-- BEGIN --

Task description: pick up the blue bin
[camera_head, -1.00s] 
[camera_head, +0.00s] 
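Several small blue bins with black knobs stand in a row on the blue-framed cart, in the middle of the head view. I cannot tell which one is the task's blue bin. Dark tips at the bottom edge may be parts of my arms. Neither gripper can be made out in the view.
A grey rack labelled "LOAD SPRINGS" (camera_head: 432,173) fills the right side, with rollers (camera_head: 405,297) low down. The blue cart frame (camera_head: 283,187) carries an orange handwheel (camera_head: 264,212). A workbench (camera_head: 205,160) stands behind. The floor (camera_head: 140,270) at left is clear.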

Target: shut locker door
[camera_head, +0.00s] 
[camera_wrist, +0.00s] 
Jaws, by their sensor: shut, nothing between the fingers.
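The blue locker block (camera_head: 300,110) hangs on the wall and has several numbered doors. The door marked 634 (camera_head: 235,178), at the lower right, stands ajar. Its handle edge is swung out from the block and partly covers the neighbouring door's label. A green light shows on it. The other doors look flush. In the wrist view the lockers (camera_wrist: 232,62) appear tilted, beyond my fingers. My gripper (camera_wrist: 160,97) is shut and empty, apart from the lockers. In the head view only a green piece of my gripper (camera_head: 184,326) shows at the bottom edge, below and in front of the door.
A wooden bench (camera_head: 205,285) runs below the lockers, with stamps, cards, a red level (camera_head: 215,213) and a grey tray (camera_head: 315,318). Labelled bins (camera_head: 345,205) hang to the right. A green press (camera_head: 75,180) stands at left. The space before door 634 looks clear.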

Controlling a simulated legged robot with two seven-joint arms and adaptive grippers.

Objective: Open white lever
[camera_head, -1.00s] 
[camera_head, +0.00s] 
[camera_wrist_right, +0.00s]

-- END --

• [EXERCISE BRIEF] Each line of the material must be restated exactly.

• [TASK RESULT]
Task description: pick up the blue bin
[camera_head, -1.00s] 
[camera_head, +0.00s] 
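Several small blue bins with black knobs stand in a row on the blue-framed cart, in the middle of the head view. I cannot tell which one is the task's blue bin. Dark tips at the bottom edge may be parts of my arms. Neither gripper can be made out in the view.
A grey rack labelled "LOAD SPRINGS" (camera_head: 432,173) fills the right side, with rollers (camera_head: 405,297) low down. The blue cart frame (camera_head: 283,187) carries an orange handwheel (camera_head: 264,212). A workbench (camera_head: 205,160) stands behind. The floor (camera_head: 140,270) at left is clear.

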Target: shut locker door
[camera_head, +0.00s] 
[camera_wrist, +0.00s] 
Jaws, by their sensor: shut, nothing between the fingers.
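The blue locker block (camera_head: 300,110) hangs on the wall and has several numbered doors. The door marked 634 (camera_head: 235,178), at the lower right, stands ajar. Its handle edge is swung out from the block and partly covers the neighbouring door's label. A green light shows on it. The other doors look flush. In the wrist view the lockers (camera_wrist: 232,62) appear tilted, beyond my fingers. My gripper (camera_wrist: 160,97) is shut and empty, apart from the lockers. In the head view only a green piece of my gripper (camera_head: 184,326) shows at the bottom edge, below and in front of the door.
A wooden bench (camera_head: 205,285) runs below the lockers, with stamps, cards, a red level (camera_head: 215,213) and a grey tray (camera_head: 315,318). Labelled bins (camera_head: 345,205) hang to the right. A green press (camera_head: 75,180) stands at left. The space before door 634 looks clear.

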Controlling a simulated legged robot with two seven-joint arms and adaptive grippers.

Objective: Open white lever
[camera_head, -1.00s] 
[camera_head, +0.00s] 
[camera_wrist_right, +0.00s]

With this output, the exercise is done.